» EXCERPTED RECORDS

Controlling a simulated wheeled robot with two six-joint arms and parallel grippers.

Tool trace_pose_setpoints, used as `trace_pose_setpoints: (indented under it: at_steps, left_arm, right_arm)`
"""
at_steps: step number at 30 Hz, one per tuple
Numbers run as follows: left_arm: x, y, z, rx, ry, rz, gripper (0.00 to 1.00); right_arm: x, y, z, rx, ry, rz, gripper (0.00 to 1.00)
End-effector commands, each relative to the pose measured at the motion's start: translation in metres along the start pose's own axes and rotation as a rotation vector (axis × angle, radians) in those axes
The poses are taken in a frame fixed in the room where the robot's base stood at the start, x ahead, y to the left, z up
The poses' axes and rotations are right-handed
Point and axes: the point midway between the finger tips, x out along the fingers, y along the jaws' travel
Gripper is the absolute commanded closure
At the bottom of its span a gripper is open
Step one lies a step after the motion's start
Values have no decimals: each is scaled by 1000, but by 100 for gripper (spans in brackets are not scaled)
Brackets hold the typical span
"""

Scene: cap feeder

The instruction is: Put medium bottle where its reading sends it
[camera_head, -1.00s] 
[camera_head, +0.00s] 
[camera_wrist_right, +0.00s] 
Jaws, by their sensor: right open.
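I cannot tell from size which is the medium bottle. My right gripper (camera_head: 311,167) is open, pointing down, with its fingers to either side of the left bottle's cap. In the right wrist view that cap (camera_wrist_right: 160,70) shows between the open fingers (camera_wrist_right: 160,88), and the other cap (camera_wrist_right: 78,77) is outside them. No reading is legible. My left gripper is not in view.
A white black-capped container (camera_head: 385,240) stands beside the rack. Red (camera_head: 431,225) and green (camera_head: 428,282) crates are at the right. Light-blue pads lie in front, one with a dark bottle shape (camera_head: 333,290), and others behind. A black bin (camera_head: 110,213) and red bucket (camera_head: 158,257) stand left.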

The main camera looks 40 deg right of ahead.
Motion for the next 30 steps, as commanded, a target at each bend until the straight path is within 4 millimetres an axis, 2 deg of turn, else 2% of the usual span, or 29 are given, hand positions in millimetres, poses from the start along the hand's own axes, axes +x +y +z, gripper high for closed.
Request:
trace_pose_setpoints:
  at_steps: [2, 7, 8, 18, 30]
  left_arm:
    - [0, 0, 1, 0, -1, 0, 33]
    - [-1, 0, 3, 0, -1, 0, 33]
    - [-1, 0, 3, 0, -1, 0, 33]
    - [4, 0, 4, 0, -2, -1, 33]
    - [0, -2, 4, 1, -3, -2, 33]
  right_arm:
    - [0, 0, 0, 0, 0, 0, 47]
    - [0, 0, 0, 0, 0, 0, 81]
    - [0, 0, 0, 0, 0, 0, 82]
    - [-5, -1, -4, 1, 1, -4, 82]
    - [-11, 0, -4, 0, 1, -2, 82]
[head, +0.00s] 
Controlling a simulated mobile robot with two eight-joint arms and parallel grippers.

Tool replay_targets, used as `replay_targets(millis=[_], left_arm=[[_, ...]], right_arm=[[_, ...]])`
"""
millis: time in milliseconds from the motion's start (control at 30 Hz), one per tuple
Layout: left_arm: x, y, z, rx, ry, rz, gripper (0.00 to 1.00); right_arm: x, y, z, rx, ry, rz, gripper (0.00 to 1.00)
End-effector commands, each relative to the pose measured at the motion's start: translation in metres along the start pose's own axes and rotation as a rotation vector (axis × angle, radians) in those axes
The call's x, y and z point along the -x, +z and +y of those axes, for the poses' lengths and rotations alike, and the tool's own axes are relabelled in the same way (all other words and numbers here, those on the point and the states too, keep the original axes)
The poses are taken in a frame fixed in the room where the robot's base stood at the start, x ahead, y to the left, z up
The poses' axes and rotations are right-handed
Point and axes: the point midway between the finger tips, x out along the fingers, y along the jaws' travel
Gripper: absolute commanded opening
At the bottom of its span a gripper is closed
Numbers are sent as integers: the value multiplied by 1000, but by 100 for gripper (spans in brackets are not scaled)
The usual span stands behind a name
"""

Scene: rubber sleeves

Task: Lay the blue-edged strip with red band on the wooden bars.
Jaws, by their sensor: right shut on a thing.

» WRITTEN PROBLEM
Of the entries listed above, reproduce only the lines starting at the line containing "Scene: cap feeder" and ending at the line containing "[camera_wrist_right, +0.00s]". Include both, exactly as they stand.

» WRITTEN SOLUTION
Scene: cap feeder

The instruction is: Put medium bottle where its reading sends it
[camera_head, -1.00s] 
[camera_head, +0.00s] 
[camera_wrist_right, +0.00s] 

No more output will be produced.